I hear my hon. Friend’s argument, but I could quite easily construct another argument. We have enacted other pieces of legislation in recent decades which are of great constitutional significance, which touch on the franchise—for example, the decision by, I believe, the Heath Government to lower the voting age from 21 to 18—and which could have been deemed to fall into a comparable category and to deserve equivalent protection.
This evening my hon. Friend is making a second attempt to persuade Parliament of the case for his proposal. A short while ago, he tabled an amendment to the Fixed-term Parliaments Bill that was very similar to this new clause. Indeed, it may have been identically worded. At the time the Parliamentary Secretary, Cabinet Office, my hon. Friend the Member for Forest of Dean (Mr Harper), expressed a view to which the Government and I subscribe. The rules governing the relationship between this House and the other place, as laid down in section 2 of the 1911 Act, have been in place for some time, and we do not intend to start changing that relationship.

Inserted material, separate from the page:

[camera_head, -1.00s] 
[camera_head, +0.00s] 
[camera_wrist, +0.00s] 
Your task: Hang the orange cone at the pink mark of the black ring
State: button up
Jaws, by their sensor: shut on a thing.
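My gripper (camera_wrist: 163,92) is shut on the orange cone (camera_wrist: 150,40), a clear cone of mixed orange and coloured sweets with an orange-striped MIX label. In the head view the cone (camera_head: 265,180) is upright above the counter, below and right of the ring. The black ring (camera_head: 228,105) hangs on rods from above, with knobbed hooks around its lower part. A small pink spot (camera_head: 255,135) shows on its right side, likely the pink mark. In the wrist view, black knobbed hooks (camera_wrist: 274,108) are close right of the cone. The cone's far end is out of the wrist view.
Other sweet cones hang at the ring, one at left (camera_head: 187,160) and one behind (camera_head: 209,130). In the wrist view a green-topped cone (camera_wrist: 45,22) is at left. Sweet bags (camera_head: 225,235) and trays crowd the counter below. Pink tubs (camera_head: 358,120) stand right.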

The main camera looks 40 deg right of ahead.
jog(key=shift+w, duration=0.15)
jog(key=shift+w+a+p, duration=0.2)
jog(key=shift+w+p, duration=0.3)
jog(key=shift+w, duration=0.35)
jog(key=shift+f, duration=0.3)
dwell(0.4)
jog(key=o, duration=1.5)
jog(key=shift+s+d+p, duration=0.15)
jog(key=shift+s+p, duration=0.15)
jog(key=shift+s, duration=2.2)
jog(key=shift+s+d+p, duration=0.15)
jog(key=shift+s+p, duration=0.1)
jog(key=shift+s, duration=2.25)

I suggest to my hon. Friend the Member for North East Somerset that the political problem and the constitutional challenge that he has identified in the House of Lords judgment, namely the evolution within the jurisprudence of the United Kingdom courts of the idea of a distinct category of constitutional statutes which have a special status and which, in particular, cannot be impliedly repealed, should perhaps be addressed in the context of a more general proposal for constitutional reform. As my hon. Friend knows, my right hon. Friend the Deputy Prime Minister is considering the issue of possible reforms of the House of Lords. The best course may be for my hon. Friend to make representations to the Deputy Prime Minister as he considers what is the right way in which to proceed.
During one of the debates on the Fixed-term Parliaments Bill, my hon. Friend said:
“Our constitution should be safeguarded and preserved; it is not something that should be treated lightly or in an airy-fairy fashion”.—[Official Report, 18 January 2011; Vol. 521, c. 708.]

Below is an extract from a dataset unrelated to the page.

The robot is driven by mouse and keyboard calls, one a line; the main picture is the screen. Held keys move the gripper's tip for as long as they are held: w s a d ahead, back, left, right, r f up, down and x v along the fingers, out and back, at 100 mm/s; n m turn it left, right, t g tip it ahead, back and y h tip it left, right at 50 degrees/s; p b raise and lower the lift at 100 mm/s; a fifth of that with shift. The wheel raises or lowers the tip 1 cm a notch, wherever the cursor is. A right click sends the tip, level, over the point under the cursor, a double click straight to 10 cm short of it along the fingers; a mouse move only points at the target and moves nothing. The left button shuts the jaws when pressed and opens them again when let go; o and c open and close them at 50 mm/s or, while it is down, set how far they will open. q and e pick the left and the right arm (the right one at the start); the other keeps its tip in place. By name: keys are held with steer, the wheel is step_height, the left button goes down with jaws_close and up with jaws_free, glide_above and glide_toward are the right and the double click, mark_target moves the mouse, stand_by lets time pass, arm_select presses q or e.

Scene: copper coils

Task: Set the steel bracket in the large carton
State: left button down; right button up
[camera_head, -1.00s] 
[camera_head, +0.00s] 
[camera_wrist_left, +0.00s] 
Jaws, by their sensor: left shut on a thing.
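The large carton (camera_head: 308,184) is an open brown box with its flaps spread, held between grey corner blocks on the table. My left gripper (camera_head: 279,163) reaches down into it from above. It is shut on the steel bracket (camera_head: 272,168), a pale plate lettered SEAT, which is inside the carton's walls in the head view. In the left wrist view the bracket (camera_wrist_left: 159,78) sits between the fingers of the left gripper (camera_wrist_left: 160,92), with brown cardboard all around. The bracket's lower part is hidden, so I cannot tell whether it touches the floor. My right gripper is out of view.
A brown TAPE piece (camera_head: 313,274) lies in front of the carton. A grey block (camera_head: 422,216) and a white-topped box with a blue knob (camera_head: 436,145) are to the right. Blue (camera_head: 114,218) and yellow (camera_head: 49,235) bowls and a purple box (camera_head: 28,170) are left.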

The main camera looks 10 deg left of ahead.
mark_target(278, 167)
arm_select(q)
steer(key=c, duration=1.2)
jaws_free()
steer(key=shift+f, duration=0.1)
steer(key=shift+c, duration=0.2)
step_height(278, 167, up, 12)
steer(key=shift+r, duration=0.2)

I strongly agree with the sentiment that he expressed. That is why it is so important for the House to scrutinise thoroughly the issues raised by his proposal, and that is why I have considered it so carefully.
I welcome the scrutiny that the proposal has undergone, both this evening and during consideration of the Fixed-term Parliaments Bill. However, for the reasons I have given, I do not accept that the new clause is an appropriate way for us to achieve our shared intention. Following the debate on my hon. Friend’s similar amendment to the Fixed-term Parliaments Bill, he withdrew the amendment. I sincerely hope that, having heard my arguments this evening, he will be prepared to withdraw his new clause.
I beg to ask leave to withdraw the motion.
Clause, by leave, withdrawn.
New Clause 3
Decisions subject to special referral procedure in TFEU
‘(1) A Minister of the Crown may not permit the United Kingdom’s participation in the final adoption of a decision to which this subsection applies unless subsection (3) or (4) is complied with in relation to the draft decision.
(2) The decisions to which subsection (1) applies are—
(a) a decision under the provision of Article 48 of TFEU that permits the adoption of legislative acts in the field of social security;
(b) a decision under the provision of Article 82(2) of TFEU that permits the adoption of directives establishing minimum rules in criminal procedure, unless the decision falls under section 9(4);
(c) a decision under the provision of Article 83(1) of TFEU that permits the adoption of directives establishing minimum rules concerning the definition of criminal offences and sanctions, unless the decision falls under section 9(4);
(d) a decision under the provision of Article 83(2) of TFEU that permits the adoption of directives establishing minimum rules concerning the definition of criminal offences and sanctions.
(3) This subsection is complied with if—
(a) a draft decision is before the Council,
(b) in each House of Parliament a Minister of the Crown moves a motion that the House does not believe the United Kingdom should request the referral of a specified draft decision to the European Council under the provision of Article 48 of TFEU, Article 82(3) of TFEU or Article 83(3) of TFEU, as the case may be, providing for such a request, and
(c) each House agrees to the motion without amendment.
(4) This subsection is complied with if—
(a) a draft decision is before the European Council,
(b) in each House of Parliament a Minister of the Crown moves a motion that the House approves Her Majesty’s Government’s intention to support the referral of a specified draft decision back to the Council, and
(c) each House agrees to the motion without amendment.’.—(Chris Heaton-Harris.)
Brought up, and read the First time.
Well, that sounded better to me when I was writing it down. It seemed perfectly logical for this to be a matter for both Houses, and the other place does scrutinise European matters, as we have discussed. It has a depth of expertise on European matters, although it might be completely wrong in its conclusions.
The House of Lords has an absolute veto on statutory instruments and many other things. It is only legislation introduced in the House of Commons on which the Lords does not have a veto. It would therefore have been illogical to have excluded it.
I could not have put it better myself.
Moving swiftly on, new clause 4 addresses the post-2013 financial framework. We are about to enter into very important negotiations about how much money we give to the European institutions over the next financial framework—that for 2014 to 2020. We have had many assurances from the Government that they will seek a very tough settlement, and I thought it would be wise to encapsulate in a new clause this Parliament’s view of a tough settlement. I thought it might be a good idea to spell out the situation if we do not get a freeze on the amount of money we are spending per year in that financial framework at EU level—or indeed a cut, which I hope we might be angling for. I wanted to make it clear that if we failed miserably in our negotiations and had to accept—perhaps for reasons of diplomacy, as I am unsure whether we would have to accept this as we have a veto on these matters—a rise in the amount of money that could be spent in that financial framework, that would also become part of the Bill. In fact, I would like that to be put to a referendum so that people can vote on whether we should give a lot more money to institutions that we do not completely trust. That is the main purpose of new clause 4. I hope its being moved will give the Minister another chance to state on the record exactly what our position will be going into negotiations on the financial framework post-2013.